The future directive could implement binding rules for migrants entering through EU programs while giving member states more flexibility otherwise. It could also enforce binding rules for equal treatment and transparency for those vulnerable to exploitation, allowing member states to apply other directive rules as needed. Long-term harmonization could be achieved through a standstill clause, requiring member states already applying EU law to these groups to continue while granting others a renewable exemption. If no agreement can be reached on binding rules for these groups, it would be best to omit them entirely to avoid unnecessary legislation.

In exchange for flexibility on other migrant categories, the EP should push for improvements in the Council’s position on students and researchers. This includes advocating for measures that would make the EU more appealing, such as better job-search rules, improved employment prospects for students and researchers’ families, simplified mobility rules, and faster decision-making. Additionally, requiring all member states to allow in-country applications for researchers would be beneficial.

To attract researchers who don’t fall under the planned rules (those without a formal agreement with a research institution), the institutions could agree to address this in the upcoming revisions to the EU Blue Card Directive on highly skilled worker admission. This review could also address the situation of former students and researchers once the job-search period ends.
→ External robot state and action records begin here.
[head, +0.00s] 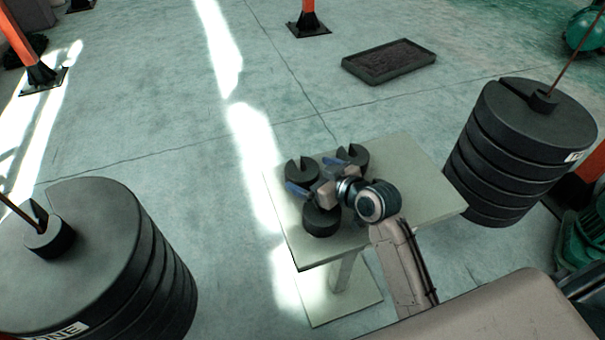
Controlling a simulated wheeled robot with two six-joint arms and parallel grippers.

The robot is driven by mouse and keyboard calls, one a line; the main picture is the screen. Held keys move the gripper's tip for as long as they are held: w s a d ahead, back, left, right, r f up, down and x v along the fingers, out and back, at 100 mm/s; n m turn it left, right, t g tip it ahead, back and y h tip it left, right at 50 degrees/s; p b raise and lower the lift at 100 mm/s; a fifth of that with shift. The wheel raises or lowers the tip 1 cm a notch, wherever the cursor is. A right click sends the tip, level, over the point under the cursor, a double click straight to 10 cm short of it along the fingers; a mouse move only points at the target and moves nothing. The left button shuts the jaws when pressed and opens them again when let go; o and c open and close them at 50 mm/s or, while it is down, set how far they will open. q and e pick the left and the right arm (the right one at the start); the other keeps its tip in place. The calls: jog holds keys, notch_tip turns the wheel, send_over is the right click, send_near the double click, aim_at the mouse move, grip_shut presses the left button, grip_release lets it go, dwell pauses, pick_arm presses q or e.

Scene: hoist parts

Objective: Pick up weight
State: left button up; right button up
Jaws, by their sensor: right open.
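Several small dark slotted weights stand on a pale table. One weight (302,171) is at the back left, one (353,156) at the back right, and one (321,219) at the front. My right gripper (318,176) reaches over the table (425,186) from the front right. Its blue fingers are spread apart, near and above the weights, with the back right weight partly behind the upper finger. The gripper is open, and I see nothing held in it. Whether a finger touches a weight cannot be told. My left gripper is not in view.
A large stack of black discs (105,270) with a rod stands at the left. Another stack (520,150) stands close to the table's right side. A black tray (389,61) lies on the floor behind. Orange posts (307,18) stand at the back.

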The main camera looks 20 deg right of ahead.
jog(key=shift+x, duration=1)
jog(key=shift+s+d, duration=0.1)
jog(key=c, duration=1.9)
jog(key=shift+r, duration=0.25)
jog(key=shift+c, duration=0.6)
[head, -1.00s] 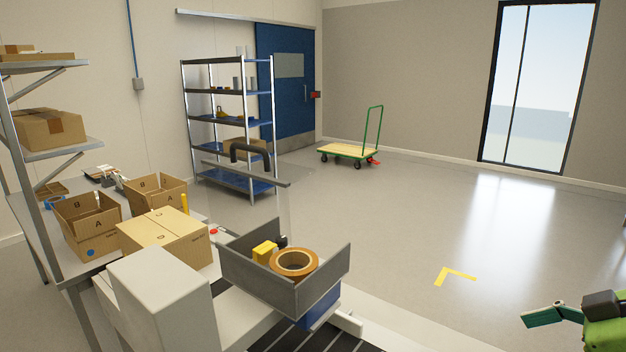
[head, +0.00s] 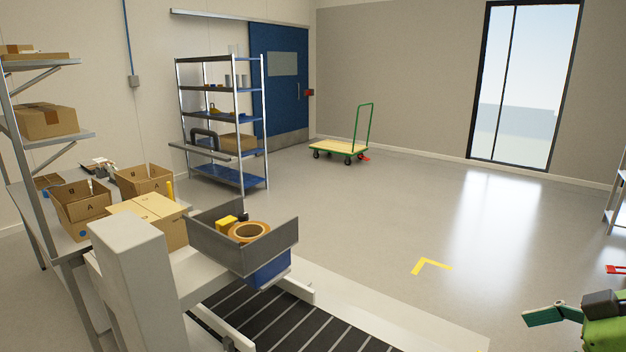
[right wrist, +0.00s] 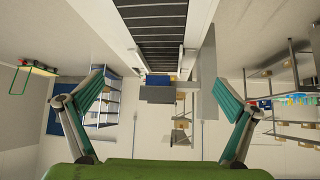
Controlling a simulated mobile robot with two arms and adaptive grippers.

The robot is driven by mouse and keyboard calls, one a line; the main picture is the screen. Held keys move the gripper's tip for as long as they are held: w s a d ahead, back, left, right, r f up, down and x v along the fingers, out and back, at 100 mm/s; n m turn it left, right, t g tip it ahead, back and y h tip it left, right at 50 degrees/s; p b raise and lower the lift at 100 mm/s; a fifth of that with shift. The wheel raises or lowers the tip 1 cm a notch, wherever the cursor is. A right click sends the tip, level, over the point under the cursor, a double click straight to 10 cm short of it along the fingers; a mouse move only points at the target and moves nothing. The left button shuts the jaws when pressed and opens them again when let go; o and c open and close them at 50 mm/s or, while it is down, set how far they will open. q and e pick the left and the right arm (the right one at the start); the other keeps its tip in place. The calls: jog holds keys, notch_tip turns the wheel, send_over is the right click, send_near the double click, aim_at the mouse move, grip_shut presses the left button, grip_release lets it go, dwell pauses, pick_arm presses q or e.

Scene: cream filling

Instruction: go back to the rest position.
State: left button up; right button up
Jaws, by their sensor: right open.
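My right gripper (right wrist: 159,103) is open and empty in the right wrist view, its two green-padded fingers spread wide with nothing between them. In the head view, part of my right gripper (head: 560,314) shows at the lower right corner, over bare floor and clear of everything. My left gripper is in neither current view.
A conveyor (head: 292,322) with a dark roller bed runs along the bottom. Beside it a grey tray (head: 262,258) holds tape (head: 249,232). Cartons (head: 150,212) stand on the left bench. A green cart (head: 340,148) is far back. The middle floor is free.

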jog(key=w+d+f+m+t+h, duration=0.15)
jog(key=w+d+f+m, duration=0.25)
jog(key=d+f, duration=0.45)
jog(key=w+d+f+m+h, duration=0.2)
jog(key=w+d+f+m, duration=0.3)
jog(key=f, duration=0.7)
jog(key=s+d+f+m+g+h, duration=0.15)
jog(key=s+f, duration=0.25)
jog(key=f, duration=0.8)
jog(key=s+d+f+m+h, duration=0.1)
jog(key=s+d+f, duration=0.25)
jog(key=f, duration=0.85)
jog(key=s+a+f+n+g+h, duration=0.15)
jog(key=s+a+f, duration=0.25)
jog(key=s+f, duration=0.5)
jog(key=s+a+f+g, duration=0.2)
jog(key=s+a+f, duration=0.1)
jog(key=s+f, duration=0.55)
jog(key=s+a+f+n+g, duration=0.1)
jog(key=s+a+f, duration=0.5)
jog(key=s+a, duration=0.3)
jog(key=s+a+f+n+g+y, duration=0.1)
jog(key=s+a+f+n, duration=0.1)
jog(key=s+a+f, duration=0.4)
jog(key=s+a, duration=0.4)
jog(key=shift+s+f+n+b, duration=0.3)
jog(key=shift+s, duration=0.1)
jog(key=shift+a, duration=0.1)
Considering the Blue Card Directive, perhaps introducing a similarly recognized residence permit for researchers and students, like an “EU Student Card” and an “EU Researcher Card,” could make the EU more attractive. While this could highlight the EU as a desirable destination, marketing should not overshadow the substance of the rules. The EU has an opportunity to refine its immigration system to attract desired individuals. It would be unwise to squander this opportunity.